Below are some records. Copy every line in them that holds "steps".
==============================
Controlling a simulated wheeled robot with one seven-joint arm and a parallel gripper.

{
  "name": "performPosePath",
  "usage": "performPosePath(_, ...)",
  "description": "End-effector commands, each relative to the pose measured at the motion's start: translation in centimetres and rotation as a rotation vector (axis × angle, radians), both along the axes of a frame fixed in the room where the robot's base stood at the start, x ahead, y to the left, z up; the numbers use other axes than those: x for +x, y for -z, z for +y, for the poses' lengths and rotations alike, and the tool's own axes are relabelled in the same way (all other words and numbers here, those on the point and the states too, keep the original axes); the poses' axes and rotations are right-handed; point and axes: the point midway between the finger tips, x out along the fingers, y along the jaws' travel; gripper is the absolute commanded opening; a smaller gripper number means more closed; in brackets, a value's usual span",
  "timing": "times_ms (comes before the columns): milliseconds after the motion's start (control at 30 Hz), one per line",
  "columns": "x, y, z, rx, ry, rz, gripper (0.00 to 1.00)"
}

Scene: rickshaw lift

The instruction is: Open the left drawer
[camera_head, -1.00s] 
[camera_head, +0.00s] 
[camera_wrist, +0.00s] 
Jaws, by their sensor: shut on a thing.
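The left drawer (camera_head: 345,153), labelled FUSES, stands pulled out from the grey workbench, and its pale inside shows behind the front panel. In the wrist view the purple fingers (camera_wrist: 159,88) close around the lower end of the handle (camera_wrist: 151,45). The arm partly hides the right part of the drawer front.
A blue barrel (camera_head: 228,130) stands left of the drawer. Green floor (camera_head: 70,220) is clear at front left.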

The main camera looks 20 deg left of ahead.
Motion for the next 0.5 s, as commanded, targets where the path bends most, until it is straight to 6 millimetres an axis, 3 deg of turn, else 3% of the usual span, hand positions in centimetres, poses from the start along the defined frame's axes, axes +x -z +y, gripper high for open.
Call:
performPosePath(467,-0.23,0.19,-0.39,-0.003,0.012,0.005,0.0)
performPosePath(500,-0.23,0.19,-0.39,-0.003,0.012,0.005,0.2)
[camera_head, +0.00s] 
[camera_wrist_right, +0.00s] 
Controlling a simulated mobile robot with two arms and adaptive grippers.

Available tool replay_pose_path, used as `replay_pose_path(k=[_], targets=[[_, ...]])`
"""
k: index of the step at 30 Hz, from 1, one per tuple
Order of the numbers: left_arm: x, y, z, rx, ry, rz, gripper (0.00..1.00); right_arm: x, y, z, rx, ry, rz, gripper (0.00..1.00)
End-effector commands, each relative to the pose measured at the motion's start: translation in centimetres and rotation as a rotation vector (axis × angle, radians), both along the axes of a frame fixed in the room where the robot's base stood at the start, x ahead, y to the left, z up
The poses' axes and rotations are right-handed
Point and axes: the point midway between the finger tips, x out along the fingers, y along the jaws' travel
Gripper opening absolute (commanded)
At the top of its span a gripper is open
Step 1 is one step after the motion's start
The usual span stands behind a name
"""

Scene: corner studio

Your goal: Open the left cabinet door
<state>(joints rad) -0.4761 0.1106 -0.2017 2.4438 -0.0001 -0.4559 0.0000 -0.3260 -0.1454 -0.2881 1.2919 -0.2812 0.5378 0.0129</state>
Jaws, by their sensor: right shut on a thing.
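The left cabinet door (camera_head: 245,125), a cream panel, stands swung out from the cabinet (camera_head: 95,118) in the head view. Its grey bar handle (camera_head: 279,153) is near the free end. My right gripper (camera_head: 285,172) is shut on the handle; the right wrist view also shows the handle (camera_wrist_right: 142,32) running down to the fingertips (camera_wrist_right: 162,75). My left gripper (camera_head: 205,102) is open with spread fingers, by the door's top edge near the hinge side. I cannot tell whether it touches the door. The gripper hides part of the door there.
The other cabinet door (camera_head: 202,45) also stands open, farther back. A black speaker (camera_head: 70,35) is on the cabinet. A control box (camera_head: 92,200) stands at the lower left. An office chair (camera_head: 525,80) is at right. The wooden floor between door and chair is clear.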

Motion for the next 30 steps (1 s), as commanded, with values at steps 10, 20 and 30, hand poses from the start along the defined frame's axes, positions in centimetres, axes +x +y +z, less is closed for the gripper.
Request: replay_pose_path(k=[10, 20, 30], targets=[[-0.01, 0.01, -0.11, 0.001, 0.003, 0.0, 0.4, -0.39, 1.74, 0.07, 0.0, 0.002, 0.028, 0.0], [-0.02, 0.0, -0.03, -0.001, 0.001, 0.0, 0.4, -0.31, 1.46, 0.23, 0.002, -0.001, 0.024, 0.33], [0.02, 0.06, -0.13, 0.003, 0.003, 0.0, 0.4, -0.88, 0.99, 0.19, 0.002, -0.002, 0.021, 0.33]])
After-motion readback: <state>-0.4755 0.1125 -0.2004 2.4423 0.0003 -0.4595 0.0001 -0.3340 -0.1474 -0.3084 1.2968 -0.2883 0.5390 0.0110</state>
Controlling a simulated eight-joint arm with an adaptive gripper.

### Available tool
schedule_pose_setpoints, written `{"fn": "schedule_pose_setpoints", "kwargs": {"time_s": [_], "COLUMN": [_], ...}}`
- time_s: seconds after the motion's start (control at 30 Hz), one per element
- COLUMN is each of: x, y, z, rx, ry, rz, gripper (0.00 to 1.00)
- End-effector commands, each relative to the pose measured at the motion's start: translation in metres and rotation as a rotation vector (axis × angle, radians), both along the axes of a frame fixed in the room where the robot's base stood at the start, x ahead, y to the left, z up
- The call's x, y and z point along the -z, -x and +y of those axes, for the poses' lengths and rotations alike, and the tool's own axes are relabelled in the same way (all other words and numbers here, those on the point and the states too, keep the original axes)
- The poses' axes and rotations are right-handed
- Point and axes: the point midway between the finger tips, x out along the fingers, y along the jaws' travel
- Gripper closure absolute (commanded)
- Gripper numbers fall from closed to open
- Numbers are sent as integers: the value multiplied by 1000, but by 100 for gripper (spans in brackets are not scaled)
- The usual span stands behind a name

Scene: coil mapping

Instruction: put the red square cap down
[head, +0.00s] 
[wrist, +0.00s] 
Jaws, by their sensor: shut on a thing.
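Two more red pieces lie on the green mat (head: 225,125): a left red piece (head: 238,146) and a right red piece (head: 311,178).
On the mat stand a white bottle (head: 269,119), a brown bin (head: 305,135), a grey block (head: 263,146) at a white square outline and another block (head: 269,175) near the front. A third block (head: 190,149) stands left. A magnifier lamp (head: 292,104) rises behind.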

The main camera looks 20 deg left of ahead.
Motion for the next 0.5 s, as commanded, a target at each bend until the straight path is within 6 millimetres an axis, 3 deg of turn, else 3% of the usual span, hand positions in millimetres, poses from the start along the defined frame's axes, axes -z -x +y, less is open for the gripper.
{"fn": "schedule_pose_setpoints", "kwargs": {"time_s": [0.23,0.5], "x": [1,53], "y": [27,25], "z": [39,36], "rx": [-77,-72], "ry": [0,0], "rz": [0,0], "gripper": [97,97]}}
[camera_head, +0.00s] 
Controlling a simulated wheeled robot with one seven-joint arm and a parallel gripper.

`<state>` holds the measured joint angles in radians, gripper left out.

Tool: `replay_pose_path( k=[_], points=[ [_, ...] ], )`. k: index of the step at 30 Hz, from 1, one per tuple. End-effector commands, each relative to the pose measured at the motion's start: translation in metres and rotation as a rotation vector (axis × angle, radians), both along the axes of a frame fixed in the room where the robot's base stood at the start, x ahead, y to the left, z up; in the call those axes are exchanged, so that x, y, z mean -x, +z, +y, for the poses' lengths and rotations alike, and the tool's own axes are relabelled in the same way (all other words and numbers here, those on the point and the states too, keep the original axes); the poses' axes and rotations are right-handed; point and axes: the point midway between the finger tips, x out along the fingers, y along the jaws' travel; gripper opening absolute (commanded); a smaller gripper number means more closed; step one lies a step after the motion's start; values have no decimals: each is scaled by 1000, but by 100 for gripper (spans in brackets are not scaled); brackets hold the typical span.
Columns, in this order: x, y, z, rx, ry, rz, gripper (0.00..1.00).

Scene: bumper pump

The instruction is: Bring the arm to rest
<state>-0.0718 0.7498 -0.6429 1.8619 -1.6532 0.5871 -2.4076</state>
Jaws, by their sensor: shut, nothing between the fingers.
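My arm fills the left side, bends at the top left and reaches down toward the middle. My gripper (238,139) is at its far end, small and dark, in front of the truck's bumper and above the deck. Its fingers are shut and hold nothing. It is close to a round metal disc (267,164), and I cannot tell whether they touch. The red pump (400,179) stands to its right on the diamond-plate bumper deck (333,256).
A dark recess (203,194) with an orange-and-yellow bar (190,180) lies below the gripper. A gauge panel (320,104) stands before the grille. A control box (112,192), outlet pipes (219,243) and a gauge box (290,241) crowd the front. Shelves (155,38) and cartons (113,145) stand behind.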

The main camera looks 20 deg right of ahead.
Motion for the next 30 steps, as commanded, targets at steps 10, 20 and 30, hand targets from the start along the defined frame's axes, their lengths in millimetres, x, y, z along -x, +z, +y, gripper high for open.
==============================
### ANSWER TO THE TASK
Motion for the next 30 steps (1 s), as commanded, with values at steps 10, 20 and 30, hand poses from the start along the defined frame's axes, positions in centimetres, axes +x +y +z, less is closed for the gripper.
Motion for the next 30 steps, as commanded, targets at steps 10, 20 and 30, hand targets from the start along the defined frame's axes, their lengths in millimetres, x, y, z along -x, +z, +y, gripper high for open.

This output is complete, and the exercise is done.